Certified Virginia Master Naturalist Paula Boundy of Kilmarnock will present “Planning a Native Plant Garden” at 2 p.m. Saturday, September 23, at Shiloh School, Shiloh School and Balls Neck roads, Diller’s Corner, near Kilmarnock.
A recent president of the Northern Neck Native Plant Society, Boundy will explain how the plants native to Virginia’s coastal plain and to the Northern Neck provide a double bonus. They are recognized and valued by local wildlife and by pollinators as a source of food, including butterflies that use them as hosts for their larvae, reported board member Bud Ward. Their inherent beauty also provides humans a feast for the eyes. “Eye candy,” some call it.
Boundy also will describe how gardeners can best cope with one of the inherent challenges in planting native plant gardens in the Northern Neck…sources of native plants. Desirable native plants in the region in many cases can’t be produced for mass marketing and distribution and often not in quantities that make them profitable for large retail stores, she said.
“Local native plant societies have sales that offer these special plants to local gardeners,” said Boundy.
Often they are offered at competitive and reasonable prices, she said.

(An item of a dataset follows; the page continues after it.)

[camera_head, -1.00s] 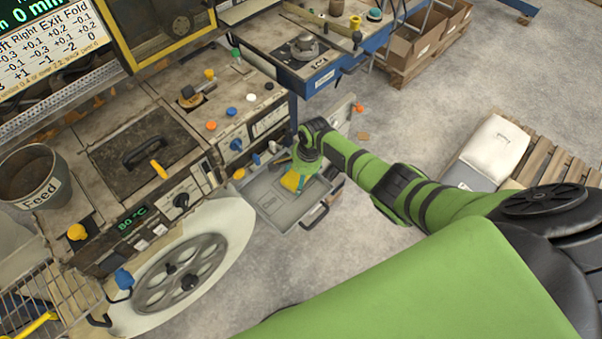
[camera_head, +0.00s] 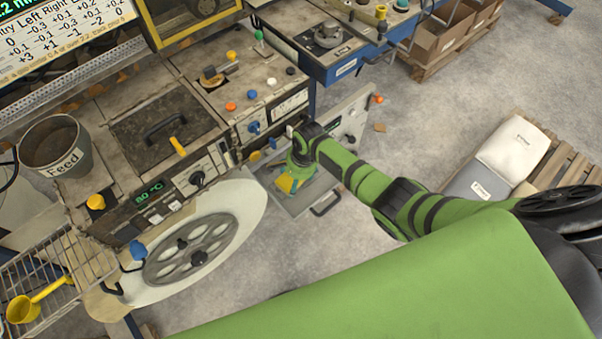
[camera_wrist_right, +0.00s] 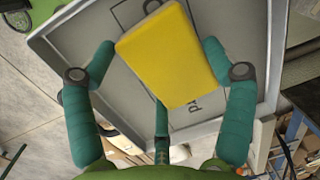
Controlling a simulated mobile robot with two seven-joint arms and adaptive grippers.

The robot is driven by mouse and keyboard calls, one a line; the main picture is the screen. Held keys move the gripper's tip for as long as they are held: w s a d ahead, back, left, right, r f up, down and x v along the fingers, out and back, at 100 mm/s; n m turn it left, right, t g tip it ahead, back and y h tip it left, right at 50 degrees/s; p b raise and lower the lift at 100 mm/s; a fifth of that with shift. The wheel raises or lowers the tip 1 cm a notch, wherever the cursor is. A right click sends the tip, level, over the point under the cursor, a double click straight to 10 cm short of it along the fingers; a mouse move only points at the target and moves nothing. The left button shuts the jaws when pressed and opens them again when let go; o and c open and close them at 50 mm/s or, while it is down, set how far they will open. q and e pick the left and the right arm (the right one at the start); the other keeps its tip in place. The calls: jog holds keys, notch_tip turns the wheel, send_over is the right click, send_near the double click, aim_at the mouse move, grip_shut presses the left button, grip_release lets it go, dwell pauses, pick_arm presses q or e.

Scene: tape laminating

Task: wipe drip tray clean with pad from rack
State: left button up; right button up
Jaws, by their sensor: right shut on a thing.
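The grey drip tray (camera_head: 302,203) sticks out below the machine in the head view. Its pale floor (camera_wrist_right: 243,35) and raised rim fill much of the right wrist view. My right gripper (camera_head: 291,178) is over the tray, shut on a yellow pad (camera_head: 285,184). In the right wrist view the pad (camera_wrist_right: 172,55) sits between the green fingers, tilted, and hides part of the tray floor and some lettering. I cannot tell whether the pad touches the tray. My left gripper is not in view.
A wire rack (camera_head: 62,268) with a yellow scoop (camera_head: 22,308) stands at lower left. A large white reel (camera_head: 240,205) is left of the tray. The machine front with knobs (camera_head: 254,127) rises behind it.

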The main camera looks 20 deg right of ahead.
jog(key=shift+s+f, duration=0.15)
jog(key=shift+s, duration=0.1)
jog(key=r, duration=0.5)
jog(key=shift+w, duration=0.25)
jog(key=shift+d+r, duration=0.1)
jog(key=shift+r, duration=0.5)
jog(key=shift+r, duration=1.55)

“The challenge and reward is in the hunt for and planting of these unique natives especially well suited to the region’s ecology and climate,” said Boundy.
Boundy recently has been working collaboratively with Northumberland Preservation Inc. as it plans its own on-site native garden. Those attending the meeting will get an up-close look at how the first phase of that effort is proceeding and at plans for bringing it to fruition, said president Jack Moore.
Water sources and standard plumbing facilities are newly available at the site and the new garden “will be enjoyable and educational as it features Northern Neck natives that provide blooms throughout the full growing season,” said Moore.